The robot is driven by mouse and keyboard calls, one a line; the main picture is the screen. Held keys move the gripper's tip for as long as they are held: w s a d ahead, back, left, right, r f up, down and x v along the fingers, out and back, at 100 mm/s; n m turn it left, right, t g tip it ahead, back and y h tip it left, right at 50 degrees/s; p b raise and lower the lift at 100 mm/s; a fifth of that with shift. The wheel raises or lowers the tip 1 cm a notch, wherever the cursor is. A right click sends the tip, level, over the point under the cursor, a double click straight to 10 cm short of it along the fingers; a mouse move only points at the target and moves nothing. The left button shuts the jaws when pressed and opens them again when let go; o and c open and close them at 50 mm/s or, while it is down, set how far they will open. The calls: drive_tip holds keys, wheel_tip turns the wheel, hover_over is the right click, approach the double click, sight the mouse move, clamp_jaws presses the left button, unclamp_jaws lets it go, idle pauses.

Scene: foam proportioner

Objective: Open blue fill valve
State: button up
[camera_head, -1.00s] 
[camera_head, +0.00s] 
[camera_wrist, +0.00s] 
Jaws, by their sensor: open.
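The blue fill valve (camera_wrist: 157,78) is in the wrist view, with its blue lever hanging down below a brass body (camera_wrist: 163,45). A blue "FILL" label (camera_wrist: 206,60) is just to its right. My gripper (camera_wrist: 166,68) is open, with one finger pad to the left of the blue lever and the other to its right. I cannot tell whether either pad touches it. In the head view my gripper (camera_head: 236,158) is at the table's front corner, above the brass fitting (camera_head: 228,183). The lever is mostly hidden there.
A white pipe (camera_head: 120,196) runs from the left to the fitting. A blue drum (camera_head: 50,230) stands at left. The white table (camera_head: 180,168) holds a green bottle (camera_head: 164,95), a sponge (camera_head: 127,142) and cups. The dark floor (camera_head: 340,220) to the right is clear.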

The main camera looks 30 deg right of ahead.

------------------------------

Could you quote the material above in full, exactly as it stands?

_Written reply_
The robot is driven by mouse and keyboard calls, one a line; the main picture is the screen. Held keys move the gripper's tip for as long as they are held: w s a d ahead, back, left, right, r f up, down and x v along the fingers, out and back, at 100 mm/s; n m turn it left, right, t g tip it ahead, back and y h tip it left, right at 50 degrees/s; p b raise and lower the lift at 100 mm/s; a fifth of that with shift. The wheel raises or lowers the tip 1 cm a notch, wherever the cursor is. A right click sends the tip, level, over the point under the cursor, a double click straight to 10 cm short of it along the fingers; a mouse move only points at the target and moves nothing. The left button shuts the jaws when pressed and opens them again when let go; o and c open and close them at 50 mm/s or, while it is down, set how far they will open. The calls: drive_tip holds keys, wheel_tip turns the wheel, hover_over is the right click, approach the double click, sight the mouse move, clamp_jaws presses the left button, unclamp_jaws lets it go, idle pauses.

Scene: foam proportioner

Objective: Open blue fill valve
State: button up
[camera_head, -1.00s] 
[camera_head, +0.00s] 
[camera_wrist, +0.00s] 
Jaws, by their sensor: open.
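The blue fill valve (camera_wrist: 157,78) is in the wrist view, with its blue lever hanging down below a brass body (camera_wrist: 163,45). A blue "FILL" label (camera_wrist: 206,60) is just to its right. My gripper (camera_wrist: 166,68) is open, with one finger pad to the left of the blue lever and the other to its right. I cannot tell whether either pad touches it. In the head view my gripper (camera_head: 236,158) is at the table's front corner, above the brass fitting (camera_head: 228,183). The lever is mostly hidden there.
A white pipe (camera_head: 120,196) runs from the left to the fitting. A blue drum (camera_head: 50,230) stands at left. The white table (camera_head: 180,168) holds a green bottle (camera_head: 164,95), a sponge (camera_head: 127,142) and cups. The dark floor (camera_head: 340,220) to the right is clear.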

The main camera looks 30 deg right of ahead.

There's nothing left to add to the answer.